» **DIRECTION**:
Select every line containing the word "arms" from the material, and copy those lines.

══════

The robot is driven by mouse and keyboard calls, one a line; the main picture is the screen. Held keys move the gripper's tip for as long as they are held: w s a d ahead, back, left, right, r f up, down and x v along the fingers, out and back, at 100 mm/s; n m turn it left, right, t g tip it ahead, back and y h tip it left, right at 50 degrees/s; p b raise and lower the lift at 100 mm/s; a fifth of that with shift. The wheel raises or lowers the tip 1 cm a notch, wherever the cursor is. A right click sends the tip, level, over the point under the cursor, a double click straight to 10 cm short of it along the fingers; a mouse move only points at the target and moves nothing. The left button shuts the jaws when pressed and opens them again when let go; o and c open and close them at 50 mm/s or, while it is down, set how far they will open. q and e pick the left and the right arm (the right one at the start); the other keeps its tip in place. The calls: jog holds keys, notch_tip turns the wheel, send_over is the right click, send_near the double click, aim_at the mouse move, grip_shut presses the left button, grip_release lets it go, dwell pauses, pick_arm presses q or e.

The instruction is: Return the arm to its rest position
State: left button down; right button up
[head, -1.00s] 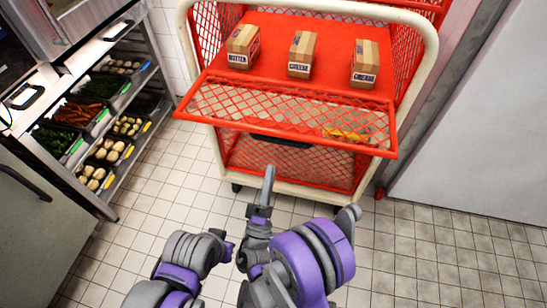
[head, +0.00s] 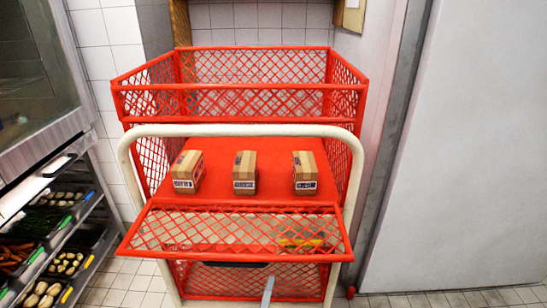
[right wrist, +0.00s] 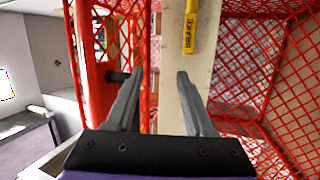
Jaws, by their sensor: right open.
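My right gripper shows in the right wrist view (right wrist: 160,75) with its two grey fingers spread apart and nothing between them. It faces the red mesh cart and a pale upright post behind the fingers. In the head view only a grey finger tip (head: 268,290) shows at the bottom edge, in front of the cart's lower mesh. The rest of that arm is below the picture. My left gripper is not in the head view.
The red cart (head: 240,88) has a white tube frame (head: 250,130). Several boxes, a left one (head: 187,172), a middle one (head: 245,173) and a right one (head: 305,173), stand on its red shelf. A vegetable rack (head: 90,235) is at left. A yellow brake label (right wrist: 190,28) shows on the post.

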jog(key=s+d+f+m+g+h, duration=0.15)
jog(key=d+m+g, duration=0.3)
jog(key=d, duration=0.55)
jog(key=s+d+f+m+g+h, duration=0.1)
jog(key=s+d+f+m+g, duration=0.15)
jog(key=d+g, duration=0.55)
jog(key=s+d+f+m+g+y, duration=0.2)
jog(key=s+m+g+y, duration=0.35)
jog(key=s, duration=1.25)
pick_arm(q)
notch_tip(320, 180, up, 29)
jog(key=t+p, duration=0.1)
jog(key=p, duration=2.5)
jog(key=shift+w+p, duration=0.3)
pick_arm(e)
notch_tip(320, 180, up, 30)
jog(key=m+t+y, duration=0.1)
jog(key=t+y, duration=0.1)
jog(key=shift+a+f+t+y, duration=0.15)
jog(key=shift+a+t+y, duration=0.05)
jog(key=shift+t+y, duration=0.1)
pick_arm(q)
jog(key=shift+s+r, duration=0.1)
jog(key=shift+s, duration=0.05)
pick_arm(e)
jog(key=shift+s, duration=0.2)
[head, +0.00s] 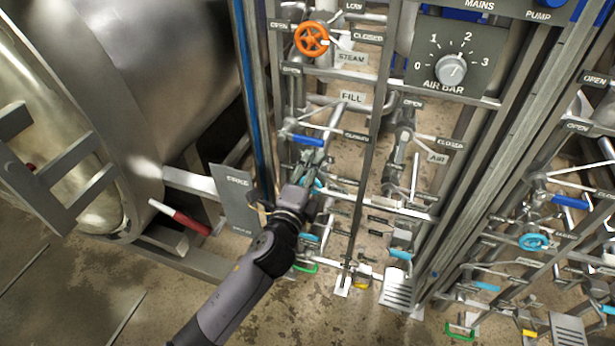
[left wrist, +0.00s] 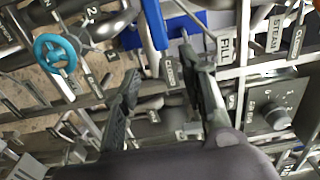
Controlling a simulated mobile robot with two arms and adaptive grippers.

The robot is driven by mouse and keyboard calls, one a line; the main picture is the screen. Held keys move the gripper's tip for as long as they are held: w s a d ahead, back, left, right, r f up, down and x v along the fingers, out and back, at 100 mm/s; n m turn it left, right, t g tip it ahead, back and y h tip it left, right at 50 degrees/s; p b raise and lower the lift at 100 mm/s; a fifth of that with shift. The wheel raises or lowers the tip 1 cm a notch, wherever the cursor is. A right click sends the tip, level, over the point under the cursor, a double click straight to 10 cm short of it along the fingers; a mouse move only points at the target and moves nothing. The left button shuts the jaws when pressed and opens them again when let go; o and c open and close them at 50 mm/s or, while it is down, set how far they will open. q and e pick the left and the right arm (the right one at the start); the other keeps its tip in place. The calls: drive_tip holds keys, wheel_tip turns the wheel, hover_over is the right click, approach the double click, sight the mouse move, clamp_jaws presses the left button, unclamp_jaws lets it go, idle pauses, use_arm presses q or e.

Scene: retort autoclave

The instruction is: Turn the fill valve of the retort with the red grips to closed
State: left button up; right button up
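The fill valve's blue lever (head: 307,140) sits below the FILL label (head: 354,97) on the left rack, with its blue grip left of the CLOSED plate (head: 356,136). In the left wrist view the blue lever (left wrist: 155,25) points down toward a CLOSED plate (left wrist: 170,72) beside the FILL label (left wrist: 226,40). My left gripper (head: 312,160) is just below the lever. In the left wrist view its fingers (left wrist: 160,66) are apart and empty, near the lever's end; contact cannot be told. A red-gripped handle (head: 184,218) shows by the left retort. My right gripper is out of view.
An orange steam wheel (head: 311,39) is above the lever. Pipes and rack posts crowd both sides. An AIR BAR knob (head: 451,70) is up right, and a second valve rack with a blue wheel (head: 534,242) is at the right. Bare floor is at lower left.

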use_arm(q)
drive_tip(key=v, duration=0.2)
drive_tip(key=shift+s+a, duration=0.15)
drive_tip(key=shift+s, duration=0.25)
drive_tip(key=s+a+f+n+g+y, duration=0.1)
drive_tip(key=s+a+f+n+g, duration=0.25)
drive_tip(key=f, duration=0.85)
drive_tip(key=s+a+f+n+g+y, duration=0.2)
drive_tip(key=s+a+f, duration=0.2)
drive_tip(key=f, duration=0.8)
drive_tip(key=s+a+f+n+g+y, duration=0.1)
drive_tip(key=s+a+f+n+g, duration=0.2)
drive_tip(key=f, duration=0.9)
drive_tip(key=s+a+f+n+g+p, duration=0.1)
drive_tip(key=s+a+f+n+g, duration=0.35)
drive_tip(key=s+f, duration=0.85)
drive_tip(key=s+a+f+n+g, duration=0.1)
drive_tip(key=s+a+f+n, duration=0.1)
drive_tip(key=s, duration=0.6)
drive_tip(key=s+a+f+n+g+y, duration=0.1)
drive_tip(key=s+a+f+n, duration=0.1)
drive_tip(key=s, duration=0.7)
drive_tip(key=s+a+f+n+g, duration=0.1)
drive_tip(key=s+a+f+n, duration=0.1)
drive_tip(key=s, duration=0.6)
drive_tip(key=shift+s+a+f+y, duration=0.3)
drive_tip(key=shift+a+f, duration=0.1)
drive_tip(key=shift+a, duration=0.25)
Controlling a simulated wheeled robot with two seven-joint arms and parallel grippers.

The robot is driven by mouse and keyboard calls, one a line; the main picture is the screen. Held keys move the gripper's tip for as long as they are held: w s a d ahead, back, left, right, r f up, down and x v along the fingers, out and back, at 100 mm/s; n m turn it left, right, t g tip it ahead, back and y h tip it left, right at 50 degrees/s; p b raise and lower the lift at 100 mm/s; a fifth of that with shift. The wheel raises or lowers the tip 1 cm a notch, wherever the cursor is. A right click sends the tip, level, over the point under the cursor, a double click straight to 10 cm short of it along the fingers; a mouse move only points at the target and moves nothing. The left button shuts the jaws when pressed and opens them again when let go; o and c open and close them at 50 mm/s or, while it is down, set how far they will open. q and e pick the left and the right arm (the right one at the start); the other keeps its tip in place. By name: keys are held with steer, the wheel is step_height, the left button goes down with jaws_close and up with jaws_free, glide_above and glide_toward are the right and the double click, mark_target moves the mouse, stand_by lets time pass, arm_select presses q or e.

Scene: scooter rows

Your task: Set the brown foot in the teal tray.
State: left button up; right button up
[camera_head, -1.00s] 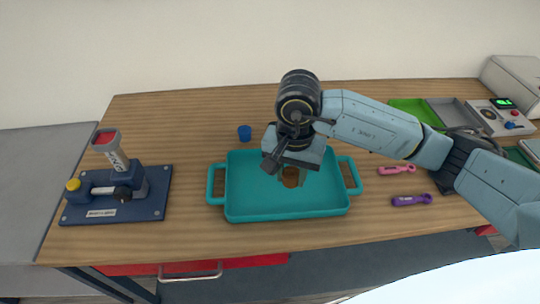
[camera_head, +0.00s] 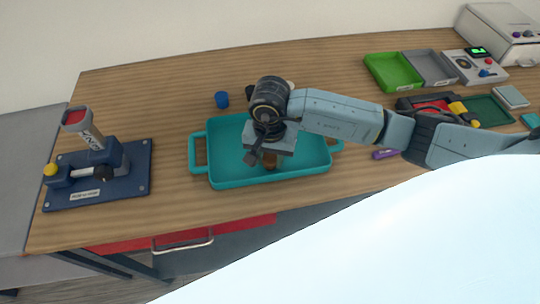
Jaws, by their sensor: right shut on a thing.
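The teal tray (camera_head: 222,178) with two side handles lies on the wooden table, in the middle of the head view. My right gripper (camera_head: 268,158) points down over the tray's inside and is shut on the brown foot (camera_head: 270,161). The foot is a small brown piece showing just below the fingers. Its upper part is hidden by the gripper. I cannot tell whether it touches the tray floor. My left gripper is not in view.
A blue cup (camera_head: 222,99) stands behind the tray. A blue press-like fixture (camera_head: 100,172) is at the left. Green (camera_head: 393,72) and grey (camera_head: 429,68) bins and a control box (camera_head: 474,67) are at the back right. Purple tool (camera_head: 385,154) lies right of the tray.

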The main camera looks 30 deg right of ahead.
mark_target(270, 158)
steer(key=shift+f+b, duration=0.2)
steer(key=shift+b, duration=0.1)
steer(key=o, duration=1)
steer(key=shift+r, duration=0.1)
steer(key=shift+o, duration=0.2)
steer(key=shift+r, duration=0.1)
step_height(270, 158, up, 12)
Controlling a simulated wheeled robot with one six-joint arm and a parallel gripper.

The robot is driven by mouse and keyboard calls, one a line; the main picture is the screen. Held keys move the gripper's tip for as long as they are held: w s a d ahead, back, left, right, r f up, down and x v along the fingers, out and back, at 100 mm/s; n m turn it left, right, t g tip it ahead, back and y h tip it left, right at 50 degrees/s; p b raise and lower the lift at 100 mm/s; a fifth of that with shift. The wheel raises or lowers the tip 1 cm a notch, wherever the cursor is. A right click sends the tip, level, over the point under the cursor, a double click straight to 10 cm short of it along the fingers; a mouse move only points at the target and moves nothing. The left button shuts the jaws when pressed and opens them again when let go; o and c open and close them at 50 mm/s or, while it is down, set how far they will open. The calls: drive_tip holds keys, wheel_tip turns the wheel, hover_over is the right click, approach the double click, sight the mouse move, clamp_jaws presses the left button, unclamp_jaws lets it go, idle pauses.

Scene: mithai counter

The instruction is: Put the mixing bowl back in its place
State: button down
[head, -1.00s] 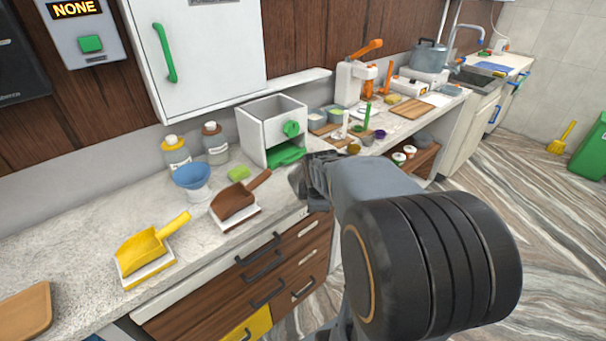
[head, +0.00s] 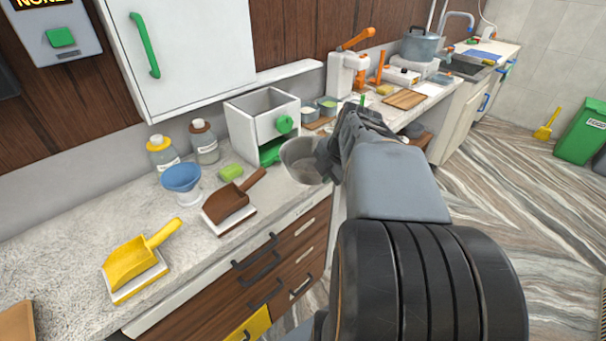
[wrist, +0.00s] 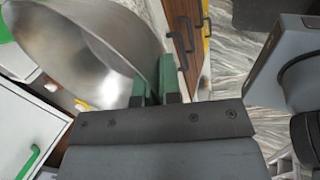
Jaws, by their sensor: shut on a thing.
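The mixing bowl (head: 304,163) is a grey metal bowl. In the head view it is at the counter's front edge, right of the brown scoop, partly hidden behind my gripper (head: 330,158). In the wrist view the bowl (wrist: 95,50) fills the upper left, with its shiny inside showing. My gripper's green-lined fingers (wrist: 158,85) are shut on the bowl's rim, one on each side of its wall. The bowl looks held above the counter surface, but its exact height cannot be told.
The white box with a green knob (head: 262,125) stands just behind the bowl. A brown scoop (head: 228,202), yellow scoop (head: 135,262), blue funnel-like cup (head: 181,178) and two bottles are to the left. Drawers with dark handles (head: 262,268) are below the counter edge.

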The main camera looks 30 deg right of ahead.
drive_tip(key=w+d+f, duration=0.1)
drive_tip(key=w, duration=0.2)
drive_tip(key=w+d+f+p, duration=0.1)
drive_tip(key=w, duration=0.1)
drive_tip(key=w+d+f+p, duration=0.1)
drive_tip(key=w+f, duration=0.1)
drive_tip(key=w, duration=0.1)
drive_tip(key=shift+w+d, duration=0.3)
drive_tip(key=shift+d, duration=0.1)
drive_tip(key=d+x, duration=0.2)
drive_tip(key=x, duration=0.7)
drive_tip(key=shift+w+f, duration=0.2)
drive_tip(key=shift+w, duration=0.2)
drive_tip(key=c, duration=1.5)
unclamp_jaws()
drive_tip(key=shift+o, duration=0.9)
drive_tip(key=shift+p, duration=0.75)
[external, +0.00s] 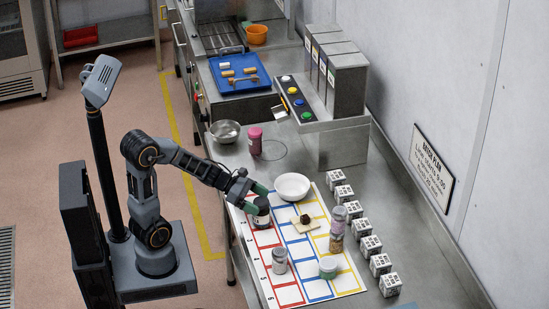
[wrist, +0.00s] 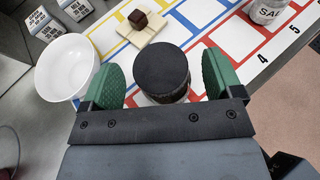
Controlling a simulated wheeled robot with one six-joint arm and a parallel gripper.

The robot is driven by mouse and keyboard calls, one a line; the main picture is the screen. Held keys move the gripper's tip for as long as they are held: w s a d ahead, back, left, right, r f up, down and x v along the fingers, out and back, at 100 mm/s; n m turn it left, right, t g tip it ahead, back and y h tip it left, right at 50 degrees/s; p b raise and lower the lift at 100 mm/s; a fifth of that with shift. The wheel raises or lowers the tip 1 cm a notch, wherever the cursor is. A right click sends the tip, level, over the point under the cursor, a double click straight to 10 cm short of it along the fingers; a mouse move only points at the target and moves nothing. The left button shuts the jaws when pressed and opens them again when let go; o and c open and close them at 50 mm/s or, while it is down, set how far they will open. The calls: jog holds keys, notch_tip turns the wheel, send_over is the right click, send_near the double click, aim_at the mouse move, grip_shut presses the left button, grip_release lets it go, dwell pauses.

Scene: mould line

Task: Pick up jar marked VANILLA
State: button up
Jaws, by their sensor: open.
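A dark jar with a flat black lid (wrist: 161,72) stands on the marked mat between my green-padded fingers; it also shows in the external view (external: 262,216). No readable VANILLA marking shows on it; its label side is mostly hidden. My gripper (external: 250,196) is open, with one finger on each side of this jar.
A white bowl (wrist: 65,68) stands close to my left finger in the wrist view. A board with a brown cube (wrist: 138,18) lies beyond the jar. A jar reading "SAL" (wrist: 268,10) stands at upper right. A pink-lidded jar (external: 255,141) stands farther back. White boxes (external: 371,246) line the right.

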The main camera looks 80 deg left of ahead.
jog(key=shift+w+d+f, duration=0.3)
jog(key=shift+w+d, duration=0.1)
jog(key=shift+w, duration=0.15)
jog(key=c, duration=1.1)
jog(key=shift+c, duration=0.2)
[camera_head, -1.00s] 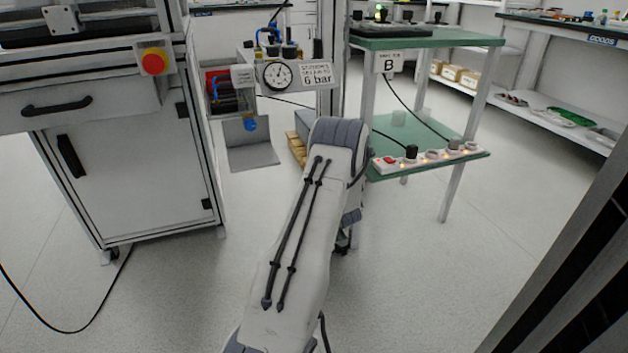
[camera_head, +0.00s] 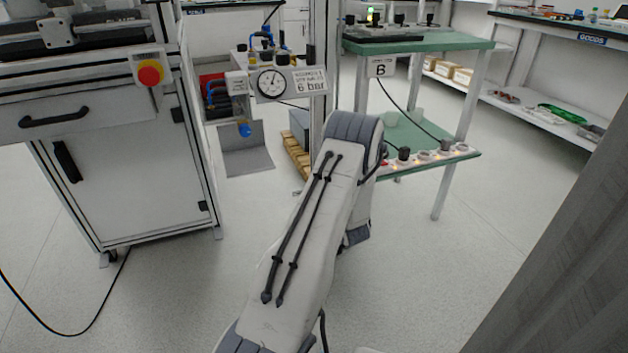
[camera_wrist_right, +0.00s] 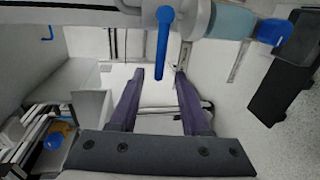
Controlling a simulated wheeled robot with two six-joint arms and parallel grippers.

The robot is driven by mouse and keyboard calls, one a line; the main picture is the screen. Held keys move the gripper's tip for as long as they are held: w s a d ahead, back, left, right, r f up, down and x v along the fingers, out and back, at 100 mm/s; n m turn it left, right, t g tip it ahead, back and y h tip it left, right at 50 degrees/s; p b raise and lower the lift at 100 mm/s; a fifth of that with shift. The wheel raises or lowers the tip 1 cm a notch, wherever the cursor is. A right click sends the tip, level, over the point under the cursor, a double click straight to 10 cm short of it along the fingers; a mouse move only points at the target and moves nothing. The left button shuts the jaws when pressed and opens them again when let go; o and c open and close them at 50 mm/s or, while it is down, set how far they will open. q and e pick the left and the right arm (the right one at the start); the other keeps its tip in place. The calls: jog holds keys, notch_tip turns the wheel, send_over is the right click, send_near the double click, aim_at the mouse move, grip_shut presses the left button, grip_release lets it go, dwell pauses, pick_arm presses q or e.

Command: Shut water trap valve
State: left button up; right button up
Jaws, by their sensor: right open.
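The water trap shows in the head view as a clear bowl with a blue bottom (camera_head: 244,130), hanging below the pressure gauge (camera_head: 271,83). In the right wrist view, a pale bowl (camera_wrist_right: 232,20) with a blue end cap (camera_wrist_right: 274,32) lies along the top. A blue valve lever (camera_wrist_right: 163,45) sticks down from the grey fitting beside it. My right gripper (camera_wrist_right: 160,74) is open, and the lever's end appears between its two purple fingers in the picture. I cannot tell whether they touch. In the head view my right gripper is hidden. My left gripper is not in view.
A "6 bar" sign (camera_head: 305,81) stands beside the gauge. A grey cabinet (camera_head: 130,185) with a red stop button (camera_head: 149,75) is at left. A green two-level table (camera_head: 425,45) with a power strip (camera_head: 428,156) is at right.

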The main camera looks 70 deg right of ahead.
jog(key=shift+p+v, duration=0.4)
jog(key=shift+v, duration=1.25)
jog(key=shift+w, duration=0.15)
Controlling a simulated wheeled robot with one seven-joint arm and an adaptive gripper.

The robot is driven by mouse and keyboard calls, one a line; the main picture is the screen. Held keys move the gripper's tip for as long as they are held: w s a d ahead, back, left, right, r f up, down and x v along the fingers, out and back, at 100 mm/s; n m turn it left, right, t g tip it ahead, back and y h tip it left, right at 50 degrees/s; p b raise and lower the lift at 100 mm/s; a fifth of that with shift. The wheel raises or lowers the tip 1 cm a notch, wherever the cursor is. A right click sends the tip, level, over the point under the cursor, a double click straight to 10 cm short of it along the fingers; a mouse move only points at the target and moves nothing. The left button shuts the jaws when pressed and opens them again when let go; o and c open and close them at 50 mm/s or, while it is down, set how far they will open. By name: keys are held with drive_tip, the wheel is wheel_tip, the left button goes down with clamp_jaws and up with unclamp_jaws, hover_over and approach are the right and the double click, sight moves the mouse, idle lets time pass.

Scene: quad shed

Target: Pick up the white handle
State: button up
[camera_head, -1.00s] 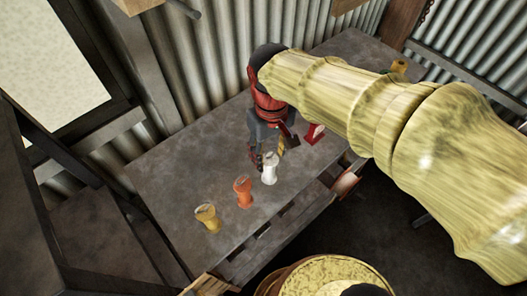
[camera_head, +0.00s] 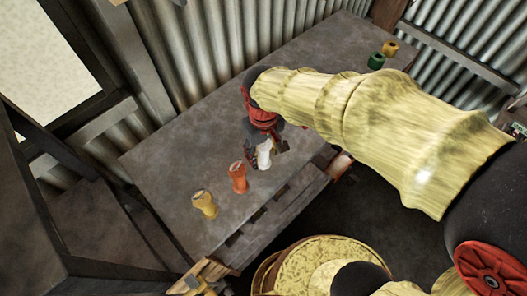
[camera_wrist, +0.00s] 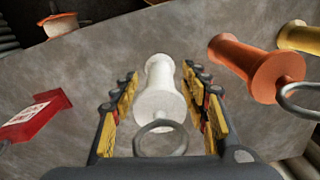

══════

» **WRITTEN SOLUTION**:
Controlling a simulated mobile robot with two arms and adaptive grippers.
Controlling a simulated wheeled robot with two seven-joint arms and parallel grippers.
Controlling a simulated wheeled robot with two six-joint arms and parallel grippers.

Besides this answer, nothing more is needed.